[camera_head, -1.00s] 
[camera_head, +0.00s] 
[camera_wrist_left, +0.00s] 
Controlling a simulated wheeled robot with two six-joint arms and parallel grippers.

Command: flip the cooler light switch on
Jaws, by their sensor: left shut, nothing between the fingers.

**INSTRUCTIONS TO FOLLOW**
The listing above should be transcribed in full, exactly as written.

**WRITTEN RESPONSE**
[camera_head, -1.00s] 
[camera_head, +0.00s] 
[camera_wrist_left, +0.00s] 
Controlling a simulated wheeled robot with two six-joint arms and parallel grippers.

Command: flip the cooler light switch on
Jaws, by their sensor: left shut, nothing between the fingers.

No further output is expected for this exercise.